There was the architect, the engineer, the chef, the model, the design specialist, the government agent. There were couples and single individuals. I was one of the few fathers in the bunch. I was part of them, and yet separate, but around them I felt safe in a strange way. I could laugh, relax. It felt like my youth, with my Mormon friends playing board games and watching movies yet without alcohol or cursing.

The group even convinced me to attend church with them on a few Sundays. After coming out of the closet, going to church felt dangerous, threatening, like I was entering a space where I couldn’t breathe. The long suffocating three-hour blocks of church, with six prayers, the hymns, the testimonies, the lessons about obedience and sacrifice. I was back in church, yet I was sitting among other gay Mormons, ones who wanted to be my friends. Among them, I was the only one who had officially left the church, my name off the records, yet among them I found just a touch of safety.

Over a period of weeks, I felt my old demons start to quiet, the ones that resented Mormonism, that raged at my upbringing. I began to find a space of healing within me, a place where the parts of my upbringing that I loved could dwell. The pain, the rage, the hurt, they were all still there, but I could separate all of those out from the parts that I loved. I hated the lies, the impossible expectations, the homophobia and misogyny and racism of Mormonism. But I began to realize that I loved the community it provided, the consistency, the music, the safety, the heritage.

I started to wonder if maybe I could own the word Mormon again.

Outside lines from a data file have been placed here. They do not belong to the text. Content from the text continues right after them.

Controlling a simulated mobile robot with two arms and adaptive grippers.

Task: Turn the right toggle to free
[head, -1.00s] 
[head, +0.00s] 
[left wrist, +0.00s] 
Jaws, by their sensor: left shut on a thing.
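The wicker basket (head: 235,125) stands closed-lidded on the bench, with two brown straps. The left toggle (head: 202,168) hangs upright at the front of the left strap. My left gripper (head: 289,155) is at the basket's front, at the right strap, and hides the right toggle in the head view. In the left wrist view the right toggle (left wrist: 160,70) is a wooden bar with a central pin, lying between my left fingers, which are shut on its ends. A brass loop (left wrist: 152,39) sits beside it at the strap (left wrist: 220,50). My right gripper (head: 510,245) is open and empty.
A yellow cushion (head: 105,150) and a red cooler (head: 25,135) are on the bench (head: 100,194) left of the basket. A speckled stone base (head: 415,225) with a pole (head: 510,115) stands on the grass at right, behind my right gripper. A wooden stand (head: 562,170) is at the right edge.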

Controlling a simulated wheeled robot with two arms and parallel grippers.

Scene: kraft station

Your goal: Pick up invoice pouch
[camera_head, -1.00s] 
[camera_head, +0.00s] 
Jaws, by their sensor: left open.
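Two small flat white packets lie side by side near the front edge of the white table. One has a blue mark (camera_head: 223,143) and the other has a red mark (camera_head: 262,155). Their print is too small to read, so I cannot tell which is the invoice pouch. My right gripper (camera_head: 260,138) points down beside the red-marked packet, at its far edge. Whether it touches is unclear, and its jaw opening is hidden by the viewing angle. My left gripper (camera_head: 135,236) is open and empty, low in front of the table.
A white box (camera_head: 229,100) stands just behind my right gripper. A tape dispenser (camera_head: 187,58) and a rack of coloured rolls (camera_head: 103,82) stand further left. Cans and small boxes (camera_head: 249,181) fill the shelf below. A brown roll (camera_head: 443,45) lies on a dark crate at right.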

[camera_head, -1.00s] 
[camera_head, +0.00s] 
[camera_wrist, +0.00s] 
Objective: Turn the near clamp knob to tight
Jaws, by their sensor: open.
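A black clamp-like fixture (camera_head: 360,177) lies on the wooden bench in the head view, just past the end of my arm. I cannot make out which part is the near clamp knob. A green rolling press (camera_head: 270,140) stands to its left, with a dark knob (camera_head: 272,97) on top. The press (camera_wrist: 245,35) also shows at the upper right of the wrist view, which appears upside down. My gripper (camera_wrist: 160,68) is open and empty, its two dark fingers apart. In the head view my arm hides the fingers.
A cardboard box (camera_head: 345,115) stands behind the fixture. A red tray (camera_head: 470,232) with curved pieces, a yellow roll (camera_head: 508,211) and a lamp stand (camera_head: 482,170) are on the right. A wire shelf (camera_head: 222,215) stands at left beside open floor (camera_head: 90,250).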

I would never be part of the Mormon church again. But could I use the word Mormon, as an adjective, as a bookend for myself, honoring my roots and my upbringing. I am gay, I am Mormon, I am a dad. I’m a writer, a helper, a teacher. It’s one word among many that can fit in my being and simply dwell there. I could redefine the word that had hurt me so much and make it part of me. I was Mormon, but on my terms. Everything to do with heritage, and nothing to do with religion.

My greatest healing took place on the houseboat, the one where my dear friend Mary lived. When people asked how we knew each other, I gave the simplest answer I could. “Mary is my ex-step-sister-in-law.” Or, the slightly more detailed answer. “My mother used to be married to her ex-husband’s father.” I grew up looking up to Mary, who had a sense of style and social justice about her. She styled herself after Clara Bow and silent film stars, and she exuded love and confidence as she sang sweet melodies as her fingers moved up and down the piano keys. My sister Sheri grew up playing her music on repeat, songs over and over again, till they became familiar parts of my adolescence.

Mary was remarried now, and her sons were teenagers. She lived on a houseboat with her British husband. And she was, of course, allied to the LGBT Mormons that she knew and loved. She began to host monthly singing nights on her houseboat. As the structure rocked back and forth, the gay Mormons sat in circles, on chairs and couches or on the floor, and we sang the hymns. The songs that had touched me so much as a youth took on new meanings for me now in this circle.

The morning breaks, the shadows flee, lo, Zion’s standard is unfurled. 

Count your many blessings, name them one by one, and it will surprise you what the Lord hath done. 

Though hard to you this journey may appear, grace shall be as your day. 

Sweet hour of prayer, they wings shell my petition bear. 

Peace and plenty here abide, smiling sweet on every side, time doth softly sweetly glide. 

Forward, pressing forward, as a triumph song we sing. 

I was singing again. I was getting in touch with those parts of me that I’d left behind after coming out. I was beginning to realize that the me then, the one that had hurt so bad for so long, he wasn’t something that I had to escape from. I didn’t need to completely redefine myself. I didn’t need to be someone new. I just needed to be someone who loved himself. I could leave the painful parts there, and reclaim the parts of me that I loved.